The group also performed "Older", which is a song that I really enjoy and it always seems to get stuck in my head. Bridwell shared with the audience that the song was written by keyboard player Ryan Monroe, who I had the pleasure of talking to earlier that day. During the performance, Monroe did most of the singing and Bridwell joined him at the keyboards. It was a great performance and you could really sense the comradery between the two band members.

I was very satisfied with the band's song selection. Bridwell told the crowd that they picked six songs from each album, which is great. In many cases, when a band tours in support of a new album, they tend to focus on the new material. However, I am very happy that all albums were represented equally in their setlist. I'm sure other fans were happy about that as well.

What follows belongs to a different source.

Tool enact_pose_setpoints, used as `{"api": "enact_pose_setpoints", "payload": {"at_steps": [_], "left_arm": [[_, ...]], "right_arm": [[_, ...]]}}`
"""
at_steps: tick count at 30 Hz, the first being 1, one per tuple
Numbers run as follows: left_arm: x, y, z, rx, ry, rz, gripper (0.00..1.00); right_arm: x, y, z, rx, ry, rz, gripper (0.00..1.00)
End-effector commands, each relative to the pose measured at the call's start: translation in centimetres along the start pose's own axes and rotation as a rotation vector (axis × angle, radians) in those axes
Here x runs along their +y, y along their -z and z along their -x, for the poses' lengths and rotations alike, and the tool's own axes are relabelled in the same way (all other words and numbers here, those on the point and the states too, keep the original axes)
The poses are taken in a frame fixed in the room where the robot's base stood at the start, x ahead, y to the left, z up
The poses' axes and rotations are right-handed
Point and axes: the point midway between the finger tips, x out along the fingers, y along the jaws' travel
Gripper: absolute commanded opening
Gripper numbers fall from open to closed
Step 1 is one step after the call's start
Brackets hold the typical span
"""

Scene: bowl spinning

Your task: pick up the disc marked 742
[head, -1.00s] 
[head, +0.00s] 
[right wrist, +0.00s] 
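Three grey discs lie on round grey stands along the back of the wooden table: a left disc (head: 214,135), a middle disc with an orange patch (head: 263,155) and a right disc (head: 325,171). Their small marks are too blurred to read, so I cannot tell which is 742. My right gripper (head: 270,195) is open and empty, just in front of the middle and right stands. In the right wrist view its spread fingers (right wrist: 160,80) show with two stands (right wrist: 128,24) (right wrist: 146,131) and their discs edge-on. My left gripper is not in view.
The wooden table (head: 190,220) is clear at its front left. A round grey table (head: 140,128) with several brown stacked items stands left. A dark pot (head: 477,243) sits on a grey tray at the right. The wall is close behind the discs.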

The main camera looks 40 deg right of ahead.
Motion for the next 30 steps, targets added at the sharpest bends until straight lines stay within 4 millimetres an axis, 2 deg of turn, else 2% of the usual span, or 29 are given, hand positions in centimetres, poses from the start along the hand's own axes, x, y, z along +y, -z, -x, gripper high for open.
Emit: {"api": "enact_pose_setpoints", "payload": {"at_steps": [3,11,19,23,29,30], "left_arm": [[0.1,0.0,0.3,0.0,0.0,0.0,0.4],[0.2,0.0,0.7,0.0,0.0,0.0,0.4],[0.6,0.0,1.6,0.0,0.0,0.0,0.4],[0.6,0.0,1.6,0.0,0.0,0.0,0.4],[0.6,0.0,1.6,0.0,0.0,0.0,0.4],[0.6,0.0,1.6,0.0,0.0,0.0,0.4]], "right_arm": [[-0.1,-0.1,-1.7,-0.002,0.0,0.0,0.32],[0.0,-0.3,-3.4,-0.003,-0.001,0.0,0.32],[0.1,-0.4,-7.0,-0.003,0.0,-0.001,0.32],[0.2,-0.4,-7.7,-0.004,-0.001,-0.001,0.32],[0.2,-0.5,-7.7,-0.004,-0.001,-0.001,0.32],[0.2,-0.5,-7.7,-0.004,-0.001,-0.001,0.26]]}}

Their set ended with "The Funeral", an amazing song that gives you the goosebumps every time you hear it. I also believe that it is the song that the band is most known for. Safe to say, the crowd went absolutely crazy and sang their heads off. It was an amazing way to end their set and I was absolutely thrilled!

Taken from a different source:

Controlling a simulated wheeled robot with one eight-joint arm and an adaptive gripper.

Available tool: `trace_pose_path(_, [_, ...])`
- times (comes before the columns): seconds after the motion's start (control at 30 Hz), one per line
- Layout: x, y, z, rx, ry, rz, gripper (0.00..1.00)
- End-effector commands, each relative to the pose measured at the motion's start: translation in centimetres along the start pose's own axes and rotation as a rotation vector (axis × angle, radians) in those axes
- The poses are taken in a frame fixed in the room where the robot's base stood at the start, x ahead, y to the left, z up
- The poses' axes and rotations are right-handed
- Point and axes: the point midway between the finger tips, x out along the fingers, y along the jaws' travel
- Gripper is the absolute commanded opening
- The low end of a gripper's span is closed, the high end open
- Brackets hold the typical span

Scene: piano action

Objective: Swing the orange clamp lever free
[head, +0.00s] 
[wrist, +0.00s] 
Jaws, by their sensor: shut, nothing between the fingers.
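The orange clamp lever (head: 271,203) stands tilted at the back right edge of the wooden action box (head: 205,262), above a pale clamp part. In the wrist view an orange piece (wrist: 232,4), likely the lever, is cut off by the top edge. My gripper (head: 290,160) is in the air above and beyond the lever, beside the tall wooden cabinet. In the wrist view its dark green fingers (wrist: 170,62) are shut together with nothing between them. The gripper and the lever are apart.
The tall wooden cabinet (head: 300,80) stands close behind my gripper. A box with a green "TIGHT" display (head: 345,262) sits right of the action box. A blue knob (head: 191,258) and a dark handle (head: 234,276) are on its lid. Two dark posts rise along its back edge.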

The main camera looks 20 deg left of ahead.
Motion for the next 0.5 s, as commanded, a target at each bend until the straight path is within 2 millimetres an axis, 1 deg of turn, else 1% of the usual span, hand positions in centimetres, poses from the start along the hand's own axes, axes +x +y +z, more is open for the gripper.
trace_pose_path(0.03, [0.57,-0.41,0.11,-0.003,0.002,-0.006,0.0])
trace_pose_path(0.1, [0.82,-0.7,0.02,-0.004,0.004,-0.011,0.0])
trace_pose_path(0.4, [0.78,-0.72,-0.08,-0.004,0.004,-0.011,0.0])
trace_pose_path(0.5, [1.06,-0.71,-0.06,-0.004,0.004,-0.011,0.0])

For the encore, Ben Bridwell and Tyler Ramsey were the only ones to come out on stage. They played a stripped down, raw version of "No One’s Gonna Love You". It was absolutely beautiful! Afterwards, they ended their show with "NW Apt.", followed by a cover of "Am I a Good Man" by Them Two, a song that I had never heard before.

You can tell by watching them live that these guys sincerely enjoying playing music together. They don't take themselves too seriously and they look like they're having a blast on stage. As a concert goer, this is an absolute delight to see.

Overall, I am beyond happy with the show. I was pleasantly surprised by the setlist and I am absolutely thrilled that I was finally able to see the band live. Definitely worth the trip to Montréal!